Damon Harrimon is set portray Charles Manson once more in season 2 of Mindhunter, along with appearances by numerous notorious serial killers. The overall plot, though, will focus on the Atlanta Child Murders of the late ’70s. Meaning that once again, Manson won’t be much of a factor.
Despite the resurgence of cinematic retellings of the horrific events on August 8, 1969, it’s become clear that the tides have turned on America’s interest in the former boogeyman. Fifty years later, stories centered around him specifically seem to have lost their appeal. What the Haunting of Sharon Tate, Charlie Says, and Once Upon a Time … In Hollywood show is that the cultural fascination with the cult leader has mostly waned as the focus shifts to other key players involved.
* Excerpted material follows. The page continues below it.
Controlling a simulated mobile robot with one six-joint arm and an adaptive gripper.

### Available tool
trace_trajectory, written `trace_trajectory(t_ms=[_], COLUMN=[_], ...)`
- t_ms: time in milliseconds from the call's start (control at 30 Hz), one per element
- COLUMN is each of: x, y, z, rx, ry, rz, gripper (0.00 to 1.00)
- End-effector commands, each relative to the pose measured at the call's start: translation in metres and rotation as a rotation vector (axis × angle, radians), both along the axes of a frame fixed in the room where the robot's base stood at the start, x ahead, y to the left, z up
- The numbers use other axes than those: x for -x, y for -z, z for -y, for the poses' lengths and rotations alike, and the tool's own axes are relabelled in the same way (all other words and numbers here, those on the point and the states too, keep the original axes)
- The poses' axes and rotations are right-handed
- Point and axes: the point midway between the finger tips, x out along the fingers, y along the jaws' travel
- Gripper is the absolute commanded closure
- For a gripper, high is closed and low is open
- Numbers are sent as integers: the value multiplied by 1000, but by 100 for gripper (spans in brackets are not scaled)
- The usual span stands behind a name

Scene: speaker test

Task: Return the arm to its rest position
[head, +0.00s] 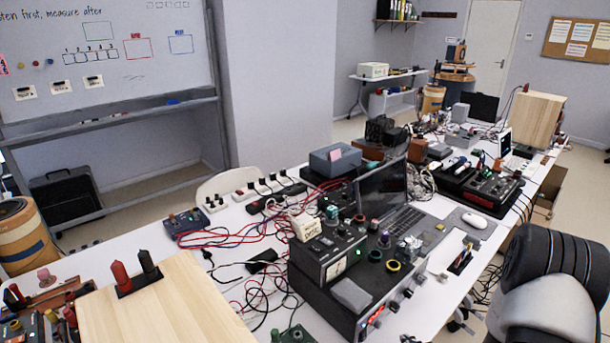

Whether these films confuse the facts of the crimes or fails to paint a clear picture of who Manson was as a criminal doesn’t matter in the end, because he’s had fifty years-worth of analysis, speculation, and consideration. The research is there for the curious, but it’s time to give others a voice. Between Tarantino’s sentimental revision of the Tate murders and the recently announced Tate, touted to be a portrait of the actress’s life, it seems resurgent obsession with the Tate murders is shifting in a new, welcome direction. Even if it’s hit a few stumbling blocks along the way.